Peki köyde hiç aşık oldun mu ve ilk aşkın kimdi?      

            “Oldum abi hem de çok kötü aşık oldum. İsmi Gülbahar’dı ama hiç onu sevdiğimi öğrenemedi. O başkasını sevmiş, birlikte olmuş, sonra bir sürü şeyler yaşamış abi.”

            Gülbahar şuan şu kapıdan gelirse, her şeye rağmen onu affeder, kabul eder misin Hüseyin?

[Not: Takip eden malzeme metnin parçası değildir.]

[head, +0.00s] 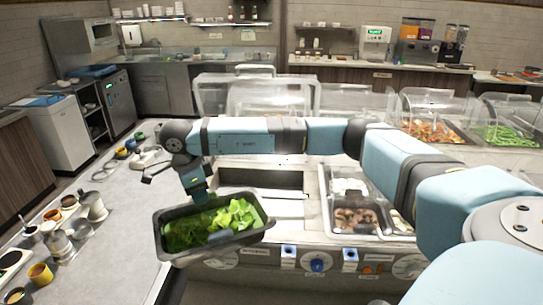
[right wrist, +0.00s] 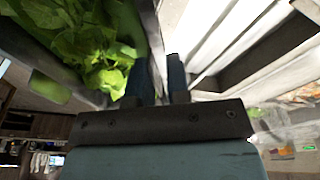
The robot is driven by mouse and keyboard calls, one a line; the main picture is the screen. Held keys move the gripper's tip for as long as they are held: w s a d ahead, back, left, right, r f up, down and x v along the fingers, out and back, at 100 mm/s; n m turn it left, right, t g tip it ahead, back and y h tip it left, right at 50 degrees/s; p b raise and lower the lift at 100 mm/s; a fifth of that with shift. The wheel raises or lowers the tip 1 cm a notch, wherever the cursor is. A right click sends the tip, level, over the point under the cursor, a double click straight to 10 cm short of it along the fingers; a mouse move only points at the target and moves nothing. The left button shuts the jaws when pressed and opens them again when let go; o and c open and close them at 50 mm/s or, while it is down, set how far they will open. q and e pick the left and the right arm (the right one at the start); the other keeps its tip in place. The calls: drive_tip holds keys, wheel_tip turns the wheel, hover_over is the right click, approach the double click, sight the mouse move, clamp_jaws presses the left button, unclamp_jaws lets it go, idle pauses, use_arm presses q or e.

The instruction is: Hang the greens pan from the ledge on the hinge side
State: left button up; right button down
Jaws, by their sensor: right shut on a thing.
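The greens pan (head: 222,242) is a dark rectangular pan full of leafy greens. It is held up in the air, slightly tilted, in front of the serving counter and near the left worktop's edge. My right gripper (head: 198,190) is shut on the pan's far rim. In the right wrist view the two fingers (right wrist: 157,82) straddle the pan wall, with the greens (right wrist: 80,45) to the left. The pan looks clear of the counter, but its lower side is hard to judge. I cannot make out which ledge is on the hinge side. My left gripper is out of view.
An open dark well (head: 262,178) lies in the counter behind the pan. Filled food pans (head: 356,218) sit to its right. Cups and pots (head: 92,206) stand on the left worktop (head: 110,262). Clear domed covers (head: 268,98) stand behind.

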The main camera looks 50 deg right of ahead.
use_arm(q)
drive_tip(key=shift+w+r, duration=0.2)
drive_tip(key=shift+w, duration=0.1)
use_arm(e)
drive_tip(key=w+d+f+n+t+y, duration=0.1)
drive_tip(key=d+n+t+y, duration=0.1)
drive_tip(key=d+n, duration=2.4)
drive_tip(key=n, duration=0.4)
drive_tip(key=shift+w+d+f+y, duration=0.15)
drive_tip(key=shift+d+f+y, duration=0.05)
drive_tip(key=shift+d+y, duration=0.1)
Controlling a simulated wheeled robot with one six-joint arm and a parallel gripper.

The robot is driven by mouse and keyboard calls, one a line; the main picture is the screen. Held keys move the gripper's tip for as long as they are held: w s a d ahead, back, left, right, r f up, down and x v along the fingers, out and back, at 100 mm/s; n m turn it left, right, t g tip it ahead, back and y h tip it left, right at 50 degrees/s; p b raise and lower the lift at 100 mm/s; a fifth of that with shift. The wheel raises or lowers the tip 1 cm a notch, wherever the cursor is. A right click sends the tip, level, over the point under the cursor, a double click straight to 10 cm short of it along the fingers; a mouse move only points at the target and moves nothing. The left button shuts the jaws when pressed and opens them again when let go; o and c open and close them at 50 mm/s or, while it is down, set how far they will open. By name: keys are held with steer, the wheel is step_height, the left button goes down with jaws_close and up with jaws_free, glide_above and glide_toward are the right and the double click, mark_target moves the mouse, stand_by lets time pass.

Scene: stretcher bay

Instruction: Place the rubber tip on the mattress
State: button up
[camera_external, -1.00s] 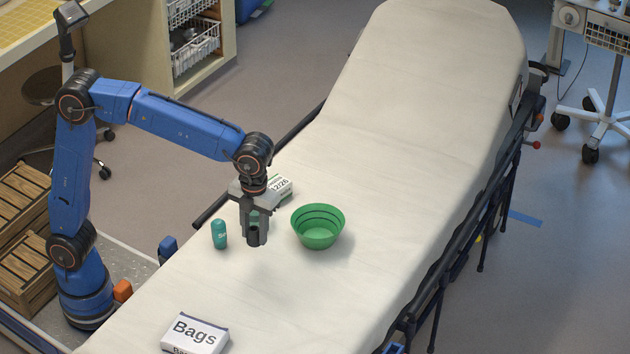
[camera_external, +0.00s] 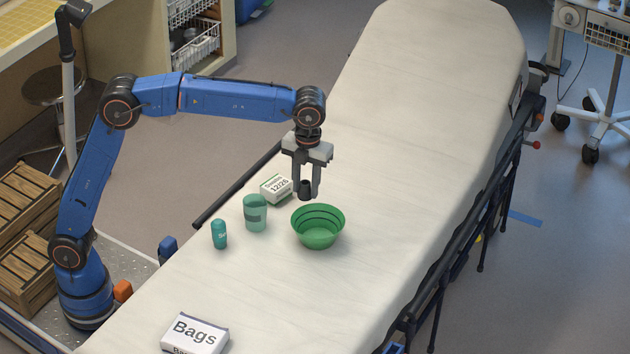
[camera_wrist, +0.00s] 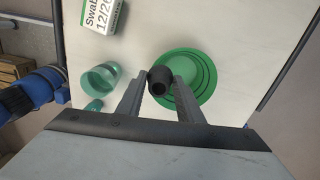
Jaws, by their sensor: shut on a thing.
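The rubber tip (camera_external: 305,188) is a small dark hollow cylinder. My gripper (camera_external: 306,187) is shut on it and holds it above the mattress, just behind the green bowl. In the wrist view the rubber tip (camera_wrist: 160,81) sits between the fingertips, its open end showing, and overlaps the bowl's left rim. The mattress (camera_external: 400,140) is long and off-white, with a raised backrest at the far end; it also shows in the wrist view (camera_wrist: 150,30).
A green ridged bowl (camera_external: 318,228), a translucent green cup (camera_external: 255,214), a small teal bottle (camera_external: 220,234) and a white swab box (camera_external: 276,189) stand on the mattress near my gripper. A Bags box (camera_external: 195,334) lies at the front. The mattress towards the backrest is clear.

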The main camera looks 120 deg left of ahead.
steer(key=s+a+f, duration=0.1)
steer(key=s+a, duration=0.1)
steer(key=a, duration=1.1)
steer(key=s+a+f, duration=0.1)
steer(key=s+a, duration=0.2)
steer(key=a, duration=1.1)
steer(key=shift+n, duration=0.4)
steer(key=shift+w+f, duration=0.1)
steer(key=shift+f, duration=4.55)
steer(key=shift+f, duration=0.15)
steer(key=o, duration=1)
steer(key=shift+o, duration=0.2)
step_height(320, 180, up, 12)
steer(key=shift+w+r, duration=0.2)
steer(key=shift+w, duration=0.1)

            “Kabul eder, affederdim abi. İkinci aşkıma açıldım ama o da çok parayı severdi olmadı be abi. Var ya onun düğününde öldüm, öldüm dirildim Cüneyt abi. Müşavir olmak, evlenmek, aşık olmak istiyorum. Ailem sürekli Hüseyin senin sonun ne olacak deyip duruyor abi” dedi. 

            Hüseyin’in yüreğimi en çok burkutan şu sorusu oldu.

            “Cüneyt abi, çaresizlik nedir bilir misin? Şuan da benim ailem çaresiz çünkü üç tane erkek kardeşim bekar, onlar kız bulamıyorlar ne yapacaklar bilmiyorlar ama telefon da konuştuğumuz zaman hep onlara teselli veriyorum. Allah'ım bizleri böyle imtihan ediyor diyorum.

Siz yinede namazınızı kılıp Allah'ımdan yardım isteyin çünkü Allah çaresizler ve ümitli insanlarla beraberdir diyorum ama telefonu kapattığımda gözyaşlarına boğuluyorum abi.  Allah'ımdan her zaman yardım istiyorum ben ve ailem çaresiz ama ümitsiz değildir çünkü ümitsizlik haramdır.

Çaresiz ve ümitsiz bir şekilde hem hastanede tedavi görüyorum, hem de dosta düşmana karşı ayakta durmaya çalışan şerefli ve gururlumla yaşamaya çalışıyorum abi. Allah razı olsun, bu işyerinde en bana çok sahip çıkan, değer veren Mushin abi, ben hastayken bana çok sahip çıktı. Hala çıkmaya devam ediyor” dedi.

Evet işte bizim Hüseyin’in hikayesi böyle. Her hayatın hüzünlü bir hikayesi olduğu gibi Hüseyin’in de bir hikayesi ama üç hayali vardır. Ekmek sahibi olmak, evlenmek ve sağlığına kavuşmaktır. Tüm kalbim ve sevgimle Hüseyin’in hayallerine kavuşmasını Cenab-i Allah’tan dilerim.

Bu Ankara’da kim bilir loş ışıklarının altında açığa çıkmayan, bilinmeyen nice hikayeler vardır.  

Bu hikayelerin hüzünle son bulmaması için hiç şüphesiz ki, evrensel adaletin, eşitliğin, vicdan, adalet duygusunun egemen olması ve gelir dağılımındaki adaletsizliğin ortadan kaldırılması lazım.